Exercise instructions ▸
It is required that the lines from the top of the listing through the line with "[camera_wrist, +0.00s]" be reproduced exactly, excluding pictures.

Supplied information ▸
§

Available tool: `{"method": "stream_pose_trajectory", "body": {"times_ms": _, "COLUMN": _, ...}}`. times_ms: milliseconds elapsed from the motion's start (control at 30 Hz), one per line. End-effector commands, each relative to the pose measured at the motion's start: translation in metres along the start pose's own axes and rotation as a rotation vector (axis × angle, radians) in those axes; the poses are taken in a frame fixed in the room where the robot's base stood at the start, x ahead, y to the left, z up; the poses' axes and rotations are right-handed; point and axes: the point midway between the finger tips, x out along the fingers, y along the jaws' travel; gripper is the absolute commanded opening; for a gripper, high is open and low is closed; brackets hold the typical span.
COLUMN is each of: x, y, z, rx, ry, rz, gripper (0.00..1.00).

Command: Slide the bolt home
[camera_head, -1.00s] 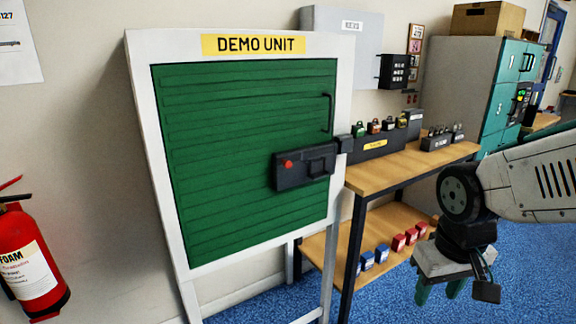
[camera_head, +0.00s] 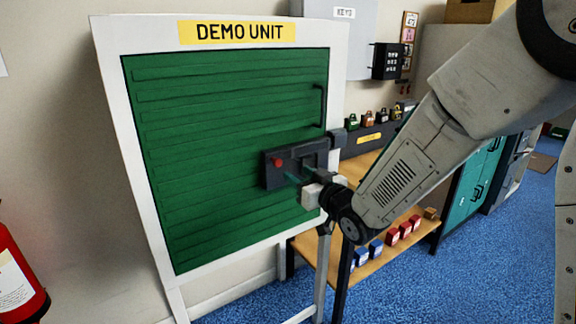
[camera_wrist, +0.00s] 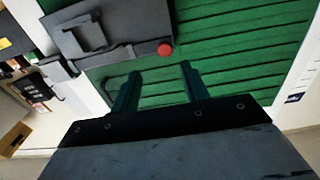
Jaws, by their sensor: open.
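The dark grey bolt housing (camera_head: 270,175) is mounted on the green slatted panel (camera_head: 220,110) of the demo unit. A round red knob (camera_head: 278,162) is at its left end. In the wrist view the scene is turned over, with the housing (camera_wrist: 115,30) at upper left and the red knob (camera_wrist: 165,49) at its right end. A dark keeper (camera_head: 338,138) sits on the white frame to the right of the housing. My gripper (camera_head: 291,179) is open and empty in front of the housing's lower part. Its green fingertips (camera_wrist: 160,70) appear just below the knob in the wrist view, apart from it.
A wooden bench (camera_head: 365,165) stands right of the unit, with several padlocks on a dark stand and several red and blue blocks on its lower shelf. A red fire extinguisher (camera_head: 15,275) is at lower left. Blue carpet (camera_head: 500,265) is open at right.

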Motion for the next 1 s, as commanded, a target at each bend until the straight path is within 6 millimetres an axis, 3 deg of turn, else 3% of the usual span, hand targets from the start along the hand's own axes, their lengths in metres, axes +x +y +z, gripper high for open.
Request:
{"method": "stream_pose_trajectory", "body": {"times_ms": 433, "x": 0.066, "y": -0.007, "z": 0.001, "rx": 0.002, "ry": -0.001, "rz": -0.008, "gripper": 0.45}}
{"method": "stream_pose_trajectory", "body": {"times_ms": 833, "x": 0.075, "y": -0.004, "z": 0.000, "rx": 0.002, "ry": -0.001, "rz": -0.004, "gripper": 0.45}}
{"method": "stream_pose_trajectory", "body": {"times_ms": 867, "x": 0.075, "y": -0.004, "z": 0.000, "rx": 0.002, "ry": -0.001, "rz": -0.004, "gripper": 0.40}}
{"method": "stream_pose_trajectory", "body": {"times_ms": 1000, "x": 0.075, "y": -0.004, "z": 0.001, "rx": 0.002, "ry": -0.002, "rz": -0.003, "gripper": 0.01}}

§

Full solution ▸
Available tool: `{"method": "stream_pose_trajectory", "body": {"times_ms": _, "COLUMN": _, ...}}`. times_ms: milliseconds elapsed from the motion's start (control at 30 Hz), one per line. End-effector commands, each relative to the pose measured at the motion's start: translation in metres along the start pose's own axes and rotation as a rotation vector (axis × angle, radians) in those axes; the poses are taken in a frame fixed in the room where the robot's base stood at the start, x ahead, y to the left, z up; the poses' axes and rotations are right-handed; point and axes: the point midway between the finger tips, x out along the fingers, y along the jaws' travel; gripper is the absolute commanded opening; for a gripper, high is open and low is closed; brackets hold the typical span.
COLUMN is each of: x, y, z, rx, ry, rz, gripper (0.00..1.00).

Command: Slide the bolt home
[camera_head, -1.00s] 
[camera_head, +0.00s] 
[camera_wrist, +0.00s] 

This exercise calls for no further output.